Implication: Scope compliance uncertainty can stem from two sources, as illustrated in the example: The model may be applied outside the intended scope or the raw dataset might not be representative of the intended scope. The former can be detected by monitoring relevant context characteristics (in our example, e.g., GPS location, velocity, temperature, date, time of day) and comparing the results with the boundaries of the intended scope.
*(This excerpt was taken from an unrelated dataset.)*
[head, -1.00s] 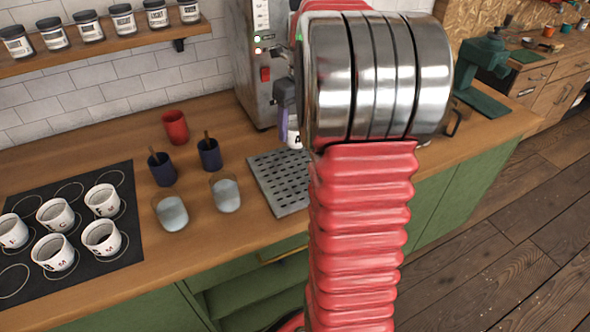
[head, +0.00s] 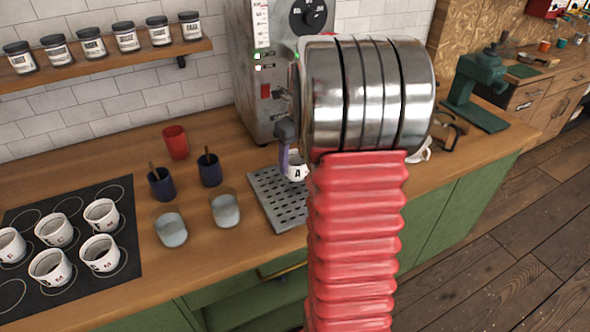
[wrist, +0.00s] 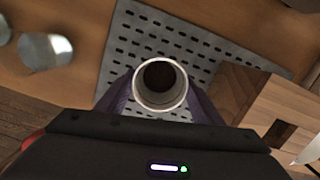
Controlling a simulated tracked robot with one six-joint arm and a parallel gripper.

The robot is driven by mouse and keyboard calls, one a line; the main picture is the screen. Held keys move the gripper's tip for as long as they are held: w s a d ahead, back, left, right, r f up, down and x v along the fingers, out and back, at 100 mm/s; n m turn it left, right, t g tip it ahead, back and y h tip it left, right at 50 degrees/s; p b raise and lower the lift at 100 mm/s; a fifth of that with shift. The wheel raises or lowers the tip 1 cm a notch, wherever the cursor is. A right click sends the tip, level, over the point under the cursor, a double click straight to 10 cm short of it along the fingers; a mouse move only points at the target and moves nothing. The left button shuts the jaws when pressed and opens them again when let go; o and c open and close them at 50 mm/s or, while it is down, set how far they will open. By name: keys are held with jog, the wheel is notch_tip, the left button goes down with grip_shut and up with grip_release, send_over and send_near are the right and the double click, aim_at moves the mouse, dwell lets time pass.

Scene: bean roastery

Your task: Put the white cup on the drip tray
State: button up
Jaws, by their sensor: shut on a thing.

In order to reason about the latter, raw data needs to be annotated with context characteristics (e.g., GPS location, velocity, temperature, date, time of day) in order to compare its actual and assumed distribution in the intended scope.

4 Conclusion

Distinguishing between the three types of uncertainties presented (model fit, data quality, scope compliance) is motivated from a practical point of view because each of these types requires specific means for detecting the related uncertainty and coping with it.

Furthermore, the classification builds on existing ones and enables further focused uncertainty analysis by providing three clearly separated and measurable constructs. In a first approximation, prediction uncertainty can be determined by adjusting model-fit-caused uncertainty with a data quality factor determined on the basis of the quality of the current input data and the probability of scope compliance.

Building upon this classification, we plan to provide a practical framework for capturing uncertainty when building and testing AI/ML models. Additionally, we are planning its evaluation in case studies to demonstrate its applicability and usefulness.